> WHAT THE EXERCISE ASKS:
The lines to return are those from the one containing "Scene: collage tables" down to the one containing "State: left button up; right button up", inclusive; return them exactly and nothing else.

> INFORMATION SHOWN:
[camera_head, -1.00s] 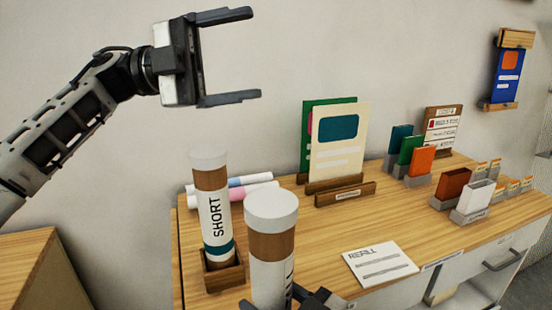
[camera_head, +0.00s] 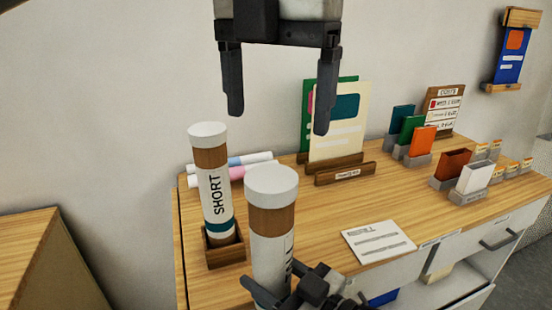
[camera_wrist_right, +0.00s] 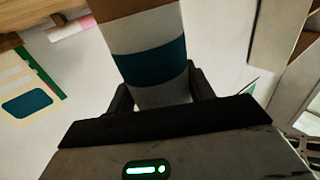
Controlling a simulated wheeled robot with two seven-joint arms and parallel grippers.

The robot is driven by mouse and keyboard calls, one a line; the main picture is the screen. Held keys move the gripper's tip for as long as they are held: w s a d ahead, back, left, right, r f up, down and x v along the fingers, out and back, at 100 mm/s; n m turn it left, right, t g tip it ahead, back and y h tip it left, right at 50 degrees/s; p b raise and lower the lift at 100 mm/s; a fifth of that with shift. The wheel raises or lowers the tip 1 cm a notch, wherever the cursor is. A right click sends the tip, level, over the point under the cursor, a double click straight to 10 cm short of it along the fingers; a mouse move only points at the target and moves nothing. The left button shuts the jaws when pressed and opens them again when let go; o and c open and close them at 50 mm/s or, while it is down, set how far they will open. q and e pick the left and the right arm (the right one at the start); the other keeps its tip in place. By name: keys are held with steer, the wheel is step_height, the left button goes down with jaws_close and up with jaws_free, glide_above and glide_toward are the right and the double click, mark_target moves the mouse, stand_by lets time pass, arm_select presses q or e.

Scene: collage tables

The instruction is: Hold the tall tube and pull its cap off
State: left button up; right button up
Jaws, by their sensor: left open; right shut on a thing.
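The tall tube (camera_head: 268,255) stands upright in the head view, brown and white with a white cap (camera_head: 271,183) on its top. My right gripper (camera_head: 277,296) is shut on the tube low down; the right wrist view shows the tube (camera_wrist_right: 150,58) with its teal band between my right fingers (camera_wrist_right: 160,98). My left gripper (camera_head: 279,112) is open and empty, fingers pointing down, above the cap and apart from it. A second tube marked SHORT (camera_head: 215,190), also white-capped, stands in a wooden holder (camera_head: 225,249) to the left.
The wooden desk (camera_head: 325,213) holds a white card (camera_head: 378,241), display boards (camera_head: 336,125) in a stand, and several small coloured cards in grey holders at the right. Rolled papers (camera_head: 250,172) lie behind the tubes. An open drawer (camera_head: 435,285) is below the front edge.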

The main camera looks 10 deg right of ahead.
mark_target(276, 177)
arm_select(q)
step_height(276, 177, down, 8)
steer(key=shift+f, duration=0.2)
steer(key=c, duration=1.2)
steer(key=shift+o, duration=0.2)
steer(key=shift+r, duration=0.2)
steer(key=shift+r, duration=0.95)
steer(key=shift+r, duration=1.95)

> THE OUTPUT:
Scene: collage tables

The instruction is: Hold the tall tube and pull its cap off
State: left button up; right button up

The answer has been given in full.